If security, then netstring protocol may be a good solution for us (used e.g. in qmail).

http://cr.yp.to/proto/netstrings.txt https://github.com/PeterScott/netstring-c

jbangert commented 11 years ago

a) "Nobody is going to risk using an external parser in such critical code." - What do you mean? not invented here? Google's core engineers are better (and their code gets more review, attention, etc). than anything we can produce.

b) Protocol Buffer's strength is extensibility and stability. For now, blink is in beta4 and their specification is pretty complicated, whereas of all the alternatives proposed, Protobufs is the only one that has seen production use for a long time . The way to implement message multiplexing (i.e. passing different requests, e.g. DHT, video, chat, etc.) over one channel (i.e. one UDP socket) is to declare all the different message types as optional, which CapnProto doesn't do very well (meaning you have to hand-roll multiplexing). Blink solves this nicely, although slighly more complicated (with message groups).

c) Performance does not matter that much: Project Tox would be equally useful if it came in a 20mb binary, but if it has a security flaw, it is completely useless. Remember that this is a piece of software, probably running in a users desktop session that accepts connections from any node on the Internet.

d) Netstrings are a nice primitive for building packets, but they do not cover extensibility of the protocol (or any other representation for complicated data types) in any way.

ghost commented 11 years ago

@ jbangert: a) "Nobody is going to risk using an external parser in such critical code." - What do you mean? not invented here? Google's core engineers are better (and their code gets more review, attention, etc). than anything we can produce.

You have few exchange protocols: ITCH, OUTCH (NASDAQ), UTP MD, XDP (NYSE), PITCH (BATS). These protocols are in binary form and very easy to convert from/to C/C++ struct. If you produce critical software you want to have a code that you can be verified and tested. You can of course find external parsers for this, but all serious players do their own parsers. The only exception might be FPGAs implementation where whole is written in HDL (VHDL, verilog).

EDIT: FIX protocol is an exception, where it is more profitable to use an external product (free: QuickFIX, fix8).
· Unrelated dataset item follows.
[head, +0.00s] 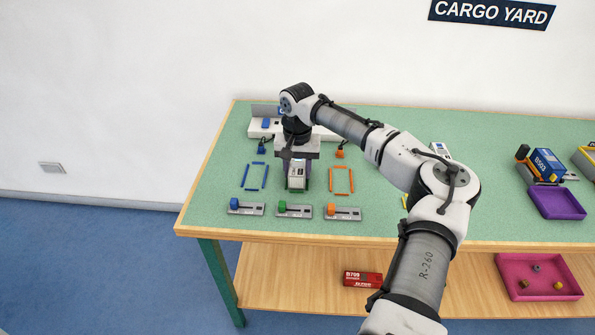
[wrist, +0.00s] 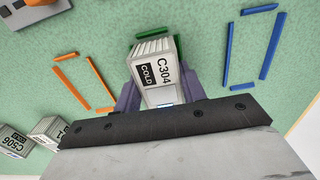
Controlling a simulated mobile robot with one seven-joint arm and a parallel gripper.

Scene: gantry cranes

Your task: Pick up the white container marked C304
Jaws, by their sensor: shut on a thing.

But if we are talking about the native exchange protocols, that is, as I wrote.

This topic, however, does not have much in common with the tox..

ghost commented 10 years ago

@sometwo It usually takes 7 months for issues to timeout so we will just have to wait a bit longer.

irungentoo commented 10 years ago

The Tox protocol is very easy to parse in C which means little chance of issues.